But is she being honest with her ‘facts’?  Is she telling the whole story?  Is there another side to this coin?

You bet your ass there is.

Let’s take a look at Isaac’s NACT Facts

NACT Fact 1:  “The many undoubtedly positive features of regular state schools …  such as parent representation on school boards, and the requirement of schools to produce detailed annual plans with targets and employ teachers registered with the Teachers Council, have not saved 52 per cent of Maori students and 41 per cent of Pasifika students from failing to achieve NCEA level 2.”

Truth or Dare:  Where is the evidence that REMOVING those ‘undoubtedly positive features’ from schools will raise achievement?  HOW?  Give us some of that data you guys like so much.

And as she is implying they must be removed to raise the bar (somehow) for underachievers, why are they also to be removed from charters with pupils from other groups that are not deemed to be underachieving?  Hmmm, so removing the democratic process from schools and taking the community OUT of it, will help children from disadvantaged groups and poorer communities improve….   yeah that sounds, well, just plain ridiculous.

Getting those communities MORE involved with schools, encouraging MORE of them to join BOTs, getting MORE links, that is what would strengthen the home/school bond and help to improve things, not breaking it all apart.

Catherine, that NACT fact was just plain silly.

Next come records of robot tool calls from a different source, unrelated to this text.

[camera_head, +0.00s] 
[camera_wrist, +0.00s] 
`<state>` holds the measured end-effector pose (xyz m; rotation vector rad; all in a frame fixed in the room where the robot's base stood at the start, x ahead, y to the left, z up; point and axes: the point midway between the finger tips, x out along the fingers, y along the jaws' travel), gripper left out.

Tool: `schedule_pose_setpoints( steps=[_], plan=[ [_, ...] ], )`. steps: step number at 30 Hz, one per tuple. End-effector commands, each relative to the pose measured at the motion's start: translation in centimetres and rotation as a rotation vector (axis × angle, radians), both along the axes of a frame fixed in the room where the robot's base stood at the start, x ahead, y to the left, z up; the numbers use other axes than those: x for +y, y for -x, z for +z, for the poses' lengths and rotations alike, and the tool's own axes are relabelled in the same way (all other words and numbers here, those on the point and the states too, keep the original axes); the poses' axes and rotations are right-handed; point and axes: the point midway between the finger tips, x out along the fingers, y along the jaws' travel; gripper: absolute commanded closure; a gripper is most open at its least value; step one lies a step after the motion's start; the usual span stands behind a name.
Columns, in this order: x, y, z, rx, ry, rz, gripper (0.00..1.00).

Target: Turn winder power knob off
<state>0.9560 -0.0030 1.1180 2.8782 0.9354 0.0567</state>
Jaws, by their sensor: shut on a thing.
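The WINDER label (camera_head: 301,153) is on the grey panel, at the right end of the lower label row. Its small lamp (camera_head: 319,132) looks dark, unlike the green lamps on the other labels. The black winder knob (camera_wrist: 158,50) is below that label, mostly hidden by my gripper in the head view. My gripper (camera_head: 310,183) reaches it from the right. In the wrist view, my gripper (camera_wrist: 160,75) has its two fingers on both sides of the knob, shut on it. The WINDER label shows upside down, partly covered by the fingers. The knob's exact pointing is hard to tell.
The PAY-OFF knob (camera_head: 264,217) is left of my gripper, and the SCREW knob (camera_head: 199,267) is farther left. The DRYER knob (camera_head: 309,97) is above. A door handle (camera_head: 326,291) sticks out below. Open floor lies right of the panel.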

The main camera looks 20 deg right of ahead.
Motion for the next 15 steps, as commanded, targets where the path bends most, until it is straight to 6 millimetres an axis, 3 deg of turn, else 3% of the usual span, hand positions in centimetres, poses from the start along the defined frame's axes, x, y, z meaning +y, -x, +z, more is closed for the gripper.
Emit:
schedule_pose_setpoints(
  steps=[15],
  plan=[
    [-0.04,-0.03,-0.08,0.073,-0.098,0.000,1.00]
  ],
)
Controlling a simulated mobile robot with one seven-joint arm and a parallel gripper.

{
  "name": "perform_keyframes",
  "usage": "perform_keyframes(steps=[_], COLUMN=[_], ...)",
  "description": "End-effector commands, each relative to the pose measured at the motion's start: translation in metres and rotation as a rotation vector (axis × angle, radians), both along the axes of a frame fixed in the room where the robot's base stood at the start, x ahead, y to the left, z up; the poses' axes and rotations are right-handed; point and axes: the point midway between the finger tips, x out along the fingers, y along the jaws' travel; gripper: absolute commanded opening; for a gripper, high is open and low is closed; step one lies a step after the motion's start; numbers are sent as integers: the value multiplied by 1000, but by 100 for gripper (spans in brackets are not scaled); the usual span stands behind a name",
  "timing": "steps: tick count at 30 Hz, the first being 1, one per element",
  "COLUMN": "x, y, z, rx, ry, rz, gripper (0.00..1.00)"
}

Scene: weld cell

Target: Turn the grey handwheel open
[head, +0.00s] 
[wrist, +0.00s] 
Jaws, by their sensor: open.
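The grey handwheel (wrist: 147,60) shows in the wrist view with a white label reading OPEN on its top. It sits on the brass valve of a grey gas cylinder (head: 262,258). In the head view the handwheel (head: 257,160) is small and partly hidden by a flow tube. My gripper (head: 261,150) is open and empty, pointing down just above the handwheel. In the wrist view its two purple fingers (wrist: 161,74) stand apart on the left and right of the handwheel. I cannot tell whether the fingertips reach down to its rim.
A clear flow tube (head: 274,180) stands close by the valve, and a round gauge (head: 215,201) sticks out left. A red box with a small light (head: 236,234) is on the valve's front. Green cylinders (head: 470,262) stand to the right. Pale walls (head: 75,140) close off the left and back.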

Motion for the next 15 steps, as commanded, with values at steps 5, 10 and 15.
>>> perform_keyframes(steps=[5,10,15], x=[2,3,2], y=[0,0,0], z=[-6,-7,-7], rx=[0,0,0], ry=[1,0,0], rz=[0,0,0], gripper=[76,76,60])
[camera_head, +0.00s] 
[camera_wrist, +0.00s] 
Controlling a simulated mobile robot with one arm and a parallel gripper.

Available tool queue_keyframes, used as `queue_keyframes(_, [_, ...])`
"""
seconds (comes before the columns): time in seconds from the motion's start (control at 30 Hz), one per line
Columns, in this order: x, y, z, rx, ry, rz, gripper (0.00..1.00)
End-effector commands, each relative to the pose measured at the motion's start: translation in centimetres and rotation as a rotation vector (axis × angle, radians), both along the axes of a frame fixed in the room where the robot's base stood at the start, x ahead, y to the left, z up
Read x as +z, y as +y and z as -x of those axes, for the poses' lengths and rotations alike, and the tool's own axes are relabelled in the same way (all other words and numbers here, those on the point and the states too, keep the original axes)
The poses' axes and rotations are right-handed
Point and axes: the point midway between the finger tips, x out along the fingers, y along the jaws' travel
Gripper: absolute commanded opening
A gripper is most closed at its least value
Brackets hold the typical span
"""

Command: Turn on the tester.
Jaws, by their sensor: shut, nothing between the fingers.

NACT Fact1 (part2):  You say Iwi argue that there is “no respite in sight from an unresponsive and unempathetic mainstream system”

Truth or Dare:  What efforts have the Iwi made under the current system, how have they worked/failed, and what do they believe charters would provide that would be different?  Other than the ability to make a profit?

What’s next?

NACT Fact 2: NZ communities want charter schools.

Truth or Dare:  Well to start with most people have no clue what charters are, what they will be and how they might affect their communities.  So to say communities want them is ridiculous.  Some special interest groups want them, and Isaac mentions Maori and Pacifica groups that have shown their support.  But if she was at the oral submissions she will have heard that most submissions by a large margin were against them.

Furthermore, when questioned about what a charter a school will do that is different to schools we currently have, and how exactly they aim to raise achievement for groups with historically lower exam passes, they are incredibly sketchy and have no real answers.  Any muttered suggestions I have read or heard apply equally to the schools we have and do not depend on charters for their implementation.

In the USA the tide has turned against charter schools.  In Sweden a poll carried out in 2011 found that Swedes who want to ban companies from operating schools for profit now outnumber those that don’t.  So it doesn’t sound like parents over there are seeing the benefits.  There are plenty of rumblings of discontent from parents in England, too.

And as for New Zealand, well Miss Isaac might want to get out and talk to the thousands of people I have seen and heard who are appalled about charter schools. See here, and here, and here … oh just Google it, there is plenty of opposition out there.

NACT Fact 3:  ”There will be a binding, legally enforceable contract with each [charter] school, and that will ensure all is good.”

Truth or Dare:  Would those contracts be set up by Ministry of Education?
The same Ministry that oversaw class sizes and had actually calculated it all wrongly?
By the same Ministry that brought in a chaotic system that can’t pay its teachers?
By the same Ministry that can’t hold onto senior staff due to a prickly Minister?
The same Ministry that listed sandpits as liquefaction?
The same one that listed a school as having 50 buildings when it had 5?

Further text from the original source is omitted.